- Given task -
Give the material once more, word for word, without any images.

::::

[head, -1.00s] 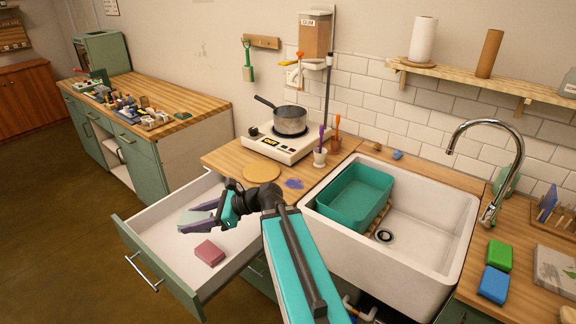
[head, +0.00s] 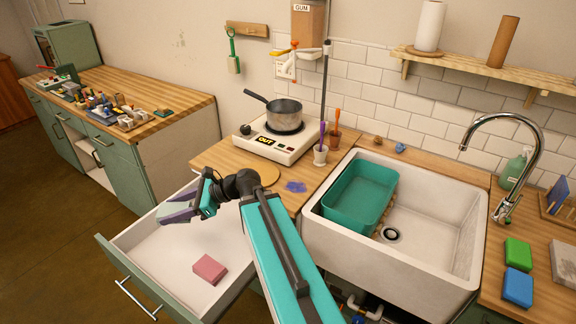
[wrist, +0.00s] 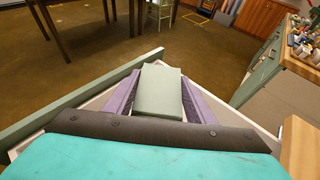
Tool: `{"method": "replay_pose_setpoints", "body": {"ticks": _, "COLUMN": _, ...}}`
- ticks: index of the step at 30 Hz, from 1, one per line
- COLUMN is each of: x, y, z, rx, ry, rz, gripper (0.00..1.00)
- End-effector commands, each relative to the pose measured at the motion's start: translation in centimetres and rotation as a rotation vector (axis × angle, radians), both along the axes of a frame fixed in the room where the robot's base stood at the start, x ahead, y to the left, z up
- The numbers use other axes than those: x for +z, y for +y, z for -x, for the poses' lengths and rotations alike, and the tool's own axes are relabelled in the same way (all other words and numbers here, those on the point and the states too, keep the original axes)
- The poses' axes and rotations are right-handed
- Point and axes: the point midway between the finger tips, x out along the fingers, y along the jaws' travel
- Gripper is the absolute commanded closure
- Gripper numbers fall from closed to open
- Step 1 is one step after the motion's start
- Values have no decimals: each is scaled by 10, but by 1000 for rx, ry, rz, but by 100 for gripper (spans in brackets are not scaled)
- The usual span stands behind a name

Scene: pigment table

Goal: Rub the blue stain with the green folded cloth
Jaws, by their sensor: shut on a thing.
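The green folded cloth (wrist: 160,92) is a pale grey-green flat block between the purple fingers of my gripper (wrist: 161,100) in the wrist view. My gripper is shut on it. In the head view my gripper (head: 176,211) is over the left part of the open drawer, and its fingers mostly hide the cloth. The blue stain (head: 295,187) is a small blue-violet patch on the wooden counter, in front of the hot plate and to the right of my gripper, apart from the cloth.
The open white drawer (head: 150,248) holds a pink block (head: 209,270). A hot plate (head: 272,140) with a pot (head: 284,115) and a cup of tools (head: 320,156) stand behind. The sink (head: 440,240) is right.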

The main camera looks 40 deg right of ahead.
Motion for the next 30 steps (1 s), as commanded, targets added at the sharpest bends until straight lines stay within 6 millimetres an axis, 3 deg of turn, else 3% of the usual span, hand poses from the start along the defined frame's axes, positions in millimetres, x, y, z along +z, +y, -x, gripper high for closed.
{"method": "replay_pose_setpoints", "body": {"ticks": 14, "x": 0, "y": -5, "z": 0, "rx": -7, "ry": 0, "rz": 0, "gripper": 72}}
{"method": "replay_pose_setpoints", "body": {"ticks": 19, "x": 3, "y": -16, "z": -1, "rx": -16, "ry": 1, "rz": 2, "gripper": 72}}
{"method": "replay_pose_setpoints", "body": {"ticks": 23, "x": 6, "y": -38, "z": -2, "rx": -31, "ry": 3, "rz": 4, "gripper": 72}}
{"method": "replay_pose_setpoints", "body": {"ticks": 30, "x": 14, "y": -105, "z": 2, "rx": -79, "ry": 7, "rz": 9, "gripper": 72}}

::::

- Correct output -
[head, -1.00s] 
[head, +0.00s] 
[wrist, +0.00s] 
Tool: `{"method": "replay_pose_setpoints", "body": {"ticks": _, "COLUMN": _, ...}}`
- ticks: index of the step at 30 Hz, from 1, one per line
- COLUMN is each of: x, y, z, rx, ry, rz, gripper (0.00..1.00)
- End-effector commands, each relative to the pose measured at the motion's start: translation in centimetres and rotation as a rotation vector (axis × angle, radians), both along the axes of a frame fixed in the room where the robot's base stood at the start, x ahead, y to the left, z up
- The numbers use other axes than those: x for +z, y for +y, z for -x, for the poses' lengths and rotations alike, and the tool's own axes are relabelled in the same way (all other words and numbers here, those on the point and the states too, keep the original axes)
- The poses' axes and rotations are right-handed
- Point and axes: the point midway between the finger tips, x out along the fingers, y along the jaws' travel
- Gripper is the absolute commanded closure
- Gripper numbers fall from closed to open
- Step 1 is one step after the motion's start
- Values have no decimals: each is scaled by 10, but by 1000 for rx, ry, rz, but by 100 for gripper (spans in brackets are not scaled)
- The usual span stands behind a name

Scene: pigment table

Goal: Rub the blue stain with the green folded cloth
Jaws, by their sensor: shut on a thing.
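The green folded cloth (wrist: 160,92) is a pale grey-green flat block between the purple fingers of my gripper (wrist: 161,100) in the wrist view. My gripper is shut on it. In the head view my gripper (head: 176,211) is over the left part of the open drawer, and its fingers mostly hide the cloth. The blue stain (head: 295,187) is a small blue-violet patch on the wooden counter, in front of the hot plate and to the right of my gripper, apart from the cloth.
The open white drawer (head: 150,248) holds a pink block (head: 209,270). A hot plate (head: 272,140) with a pot (head: 284,115) and a cup of tools (head: 320,156) stand behind. The sink (head: 440,240) is right.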

The main camera looks 40 deg right of ahead.
Motion for the next 30 steps (1 s), as commanded, targets added at the sharpest bends until straight lines stay within 6 millimetres an axis, 3 deg of turn, else 3% of the usual span, hand poses from the start along the defined frame's axes, positions in millimetres, x, y, z along +z, +y, -x, gripper high for closed.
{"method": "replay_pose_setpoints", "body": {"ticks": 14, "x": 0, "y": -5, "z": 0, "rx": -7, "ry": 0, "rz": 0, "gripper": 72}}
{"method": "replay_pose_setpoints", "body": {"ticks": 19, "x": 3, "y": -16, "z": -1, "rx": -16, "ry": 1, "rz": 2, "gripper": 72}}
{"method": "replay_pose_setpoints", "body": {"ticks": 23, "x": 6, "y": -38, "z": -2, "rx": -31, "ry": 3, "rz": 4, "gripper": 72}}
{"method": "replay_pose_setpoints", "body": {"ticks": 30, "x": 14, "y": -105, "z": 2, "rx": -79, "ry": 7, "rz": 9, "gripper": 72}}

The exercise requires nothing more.